Il est réjouissant de constater que 85 % des personnes interrogées considèrent l'armée suisse comme absolument ou plutôt nécessaire. 60 % refusent de supprimer l'obligation générale de servir et de confier le service militaire à des volontaires. A peine 10 % sont encore d'avis que l'armée devrait être supprimée. Avec 60 %, la confiance dans la capacité de l'armée de milice à assurer la défense du pays à l'avenir est grande. Seuls 34 % souhaitent une armée professionnelle. Celle-ci serait trop chère en temps de paix et de toute façon trop petite en cas de guerre. 92 % des personnes interrogées sont d'avis que la Suisse doit avoir une armée très bien formée et 79 % veulent une armée entièrement équipée. L'étude révèle un soutien de 53 % en faveur d'un rapprochement avec l'OTAN, le rapprochement n'étant pas défini de manière spécifique. 30 % des personnes interrogées sont contre l'adhésion à l'OTAN et pour une plus grande autonomie nationale. Les chiffres concernant les dépenses de défense devraient faire dresser l'oreille. En effet, 45 % estiment que les dépenses sont tout juste correctes, 30 % les trouvent trop élevées et 20 % demandent tout de même encore plus d'argent. Cette problématique se reflète dans les discussions quasi interminables sur l'augmentation du budget de la défense et la difficulté à trouver un consensus ou un compromis viable. La guerre en Ukraine ne semble pas avoir eu d'influence positive durable sur le financement de l'armée.

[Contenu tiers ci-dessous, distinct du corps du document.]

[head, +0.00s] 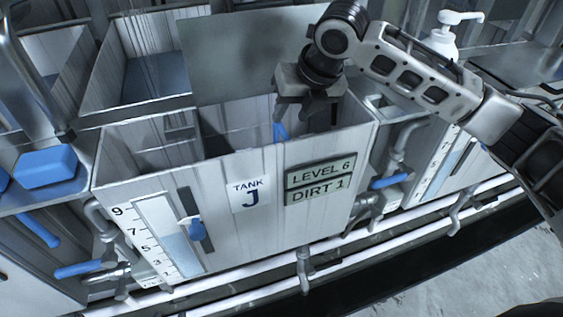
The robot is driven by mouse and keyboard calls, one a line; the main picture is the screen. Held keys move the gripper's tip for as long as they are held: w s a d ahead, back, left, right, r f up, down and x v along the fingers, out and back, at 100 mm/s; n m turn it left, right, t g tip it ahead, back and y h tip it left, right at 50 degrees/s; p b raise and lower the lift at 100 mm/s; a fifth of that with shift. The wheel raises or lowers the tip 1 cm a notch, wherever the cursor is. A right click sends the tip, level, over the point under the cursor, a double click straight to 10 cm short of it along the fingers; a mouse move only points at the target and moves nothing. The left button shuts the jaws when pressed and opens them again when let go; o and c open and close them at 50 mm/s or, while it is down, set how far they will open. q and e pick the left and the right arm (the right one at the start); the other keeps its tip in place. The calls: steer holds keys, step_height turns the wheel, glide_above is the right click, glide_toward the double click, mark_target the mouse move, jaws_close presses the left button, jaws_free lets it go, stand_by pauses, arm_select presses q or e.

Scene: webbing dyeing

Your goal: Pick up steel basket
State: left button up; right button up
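My right gripper (303,112) reaches in from the right and points down into the open top of tank J (130,150). Its two fingers look apart, with a gap between them. A small blue piece (280,131) shows just below the left finger, inside the tank opening. I cannot tell whether it belongs to the basket or whether a finger touches it. I cannot clearly make out a steel basket; the tank's front wall and the gripper hide much of the inside. My left gripper is not in view.
A blue block (46,166) lies on the left ledge. A white pump bottle (443,40) stands at the upper right. White pipes (250,277) run along the front.

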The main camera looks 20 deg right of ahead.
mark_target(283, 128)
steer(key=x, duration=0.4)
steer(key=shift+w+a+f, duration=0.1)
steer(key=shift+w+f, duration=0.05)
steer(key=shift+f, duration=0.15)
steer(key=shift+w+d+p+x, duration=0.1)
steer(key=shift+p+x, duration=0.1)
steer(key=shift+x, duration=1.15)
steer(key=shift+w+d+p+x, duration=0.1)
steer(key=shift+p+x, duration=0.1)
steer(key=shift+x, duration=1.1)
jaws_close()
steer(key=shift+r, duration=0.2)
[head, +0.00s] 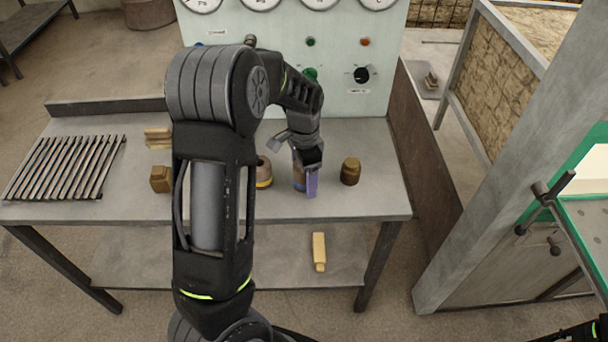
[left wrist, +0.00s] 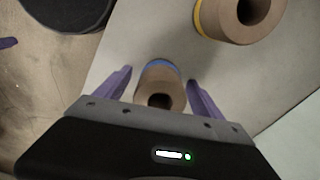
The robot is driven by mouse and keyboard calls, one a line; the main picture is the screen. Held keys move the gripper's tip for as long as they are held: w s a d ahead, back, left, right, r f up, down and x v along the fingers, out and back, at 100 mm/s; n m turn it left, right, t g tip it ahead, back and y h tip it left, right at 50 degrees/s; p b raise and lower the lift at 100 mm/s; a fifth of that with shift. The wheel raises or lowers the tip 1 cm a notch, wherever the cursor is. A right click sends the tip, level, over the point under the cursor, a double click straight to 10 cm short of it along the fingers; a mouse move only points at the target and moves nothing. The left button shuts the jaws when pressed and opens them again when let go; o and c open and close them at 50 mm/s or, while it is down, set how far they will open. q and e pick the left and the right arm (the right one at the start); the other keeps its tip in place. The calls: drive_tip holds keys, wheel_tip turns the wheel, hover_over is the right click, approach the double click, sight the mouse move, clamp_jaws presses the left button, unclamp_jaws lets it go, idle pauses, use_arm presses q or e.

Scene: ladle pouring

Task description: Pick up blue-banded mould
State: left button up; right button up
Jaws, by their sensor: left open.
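The blue-banded mould (left wrist: 163,88) is a tan hollow cylinder with a blue band, seen in the left wrist view between the two purple fingers of my left gripper (left wrist: 162,95). The fingers stand apart on either side of it, with gaps showing. In the head view my left gripper (head: 305,180) is over the table, and the mould (head: 298,176) is mostly hidden behind it. A yellow-banded mould (left wrist: 235,18) stands beside it, and it also shows in the head view (head: 264,173), partly behind my arm. My right gripper is not visible.
A slatted rack (head: 65,168) and wooden blocks (head: 160,179) are at the left. A gauge panel (head: 345,45) rises behind. A tan block (head: 319,252) lies on the lower shelf.

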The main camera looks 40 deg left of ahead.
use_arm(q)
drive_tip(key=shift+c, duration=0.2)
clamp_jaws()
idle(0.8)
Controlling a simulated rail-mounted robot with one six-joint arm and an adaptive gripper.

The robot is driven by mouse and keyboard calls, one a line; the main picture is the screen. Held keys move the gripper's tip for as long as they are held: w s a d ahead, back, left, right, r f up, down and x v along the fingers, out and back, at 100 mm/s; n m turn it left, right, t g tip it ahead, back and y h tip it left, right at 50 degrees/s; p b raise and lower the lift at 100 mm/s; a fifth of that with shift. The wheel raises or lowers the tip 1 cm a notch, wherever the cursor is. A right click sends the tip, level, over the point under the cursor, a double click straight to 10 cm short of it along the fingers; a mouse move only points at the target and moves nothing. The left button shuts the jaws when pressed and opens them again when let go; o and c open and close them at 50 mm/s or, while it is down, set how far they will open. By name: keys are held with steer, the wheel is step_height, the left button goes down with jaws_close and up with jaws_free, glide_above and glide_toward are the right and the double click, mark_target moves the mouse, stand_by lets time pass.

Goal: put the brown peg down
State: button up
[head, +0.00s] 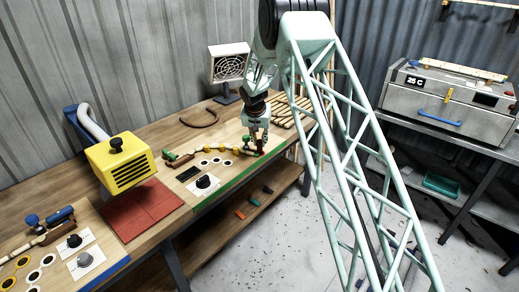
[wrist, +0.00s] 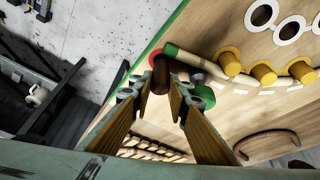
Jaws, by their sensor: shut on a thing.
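My gripper (wrist: 160,88) is shut on the brown peg (wrist: 161,72), which sits between its fingertips in the wrist view. The peg is over or on the green-edged board, beside the green-banded end of a pale rattan rod (wrist: 190,58); I cannot tell whether it touches the board. Yellow pegs (wrist: 263,73) stand along the rod. A red round piece (wrist: 153,57) and a green one (wrist: 206,96) are close to the fingertips. In the head view my gripper (head: 257,149) is low at the right end of the board (head: 225,181); the peg is hard to make out there.
White rings (head: 215,162) and a black knob (head: 204,182) are on the board. Left are a yellow heater (head: 121,164), a red mat (head: 142,208) and a blue-edged board (head: 105,268). A fan (head: 229,65) and loose rods (head: 290,112) are behind. A bent brown piece (head: 200,119) lies on open bench.

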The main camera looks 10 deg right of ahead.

Dans cette chronique, il est question de la perception de soi, des attentes et du fossé qui se creuse lorsqu'il s'agit de sa propre volonté de performance. Ce qui semble unir la Suisse et l'Autriche, c'est le fait que la population des deux pays continue à considérer le risque de guerre comme faible. Ils se livrent à des jeux d'esprit qui les dispensent de fournir leurs propres prestations pour la défense militaire.